Abstract

Few intellectual generations in modern China were as bedeviled as the May Fourth generation, confronted as it was with the task of demolishing the moribund Chinese culture, while burdened with the mission of national salvation. Contrary to accepted opinion as well as the conviction of the May Fourth generation itself, the former was not necessarily a logical means to further the achievement of the latter. If it had been so, tensions generated by disparate demands would have been reduced to a minmum. Actually, in the eyes of the May Fourth iconoclasts, one of the accursed aspects of Chinese culture was its blighting effect on individuality (gexing). And behind their call for the emancipation of self' (gexingjiefang), the historian may discern a wish to be far from the madding crowd.
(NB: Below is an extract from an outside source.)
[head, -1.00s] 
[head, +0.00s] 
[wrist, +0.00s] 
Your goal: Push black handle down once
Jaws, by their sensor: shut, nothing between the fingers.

Thus, later on, when the May Fourth intellectuals began to stake their hope of national salvation on the mass movements led by the Chinese Communist Party, they all had to undergo a process of self-convincing, to the effect that the redemption of self would come through the collectivist channel. Not all of them, however, were equally successful in this act of overcoming self. Of particular interest is Lu Xun, whose radicalism can be classified as liberal or Marxist only by straining the parameters of these rubrics. Unlike the ideologues of both camps, Lu Xun was less optimistic about the darker shades of the human psyche, which made it more difficult for him to reconcile himself with the masses as well as with his own self.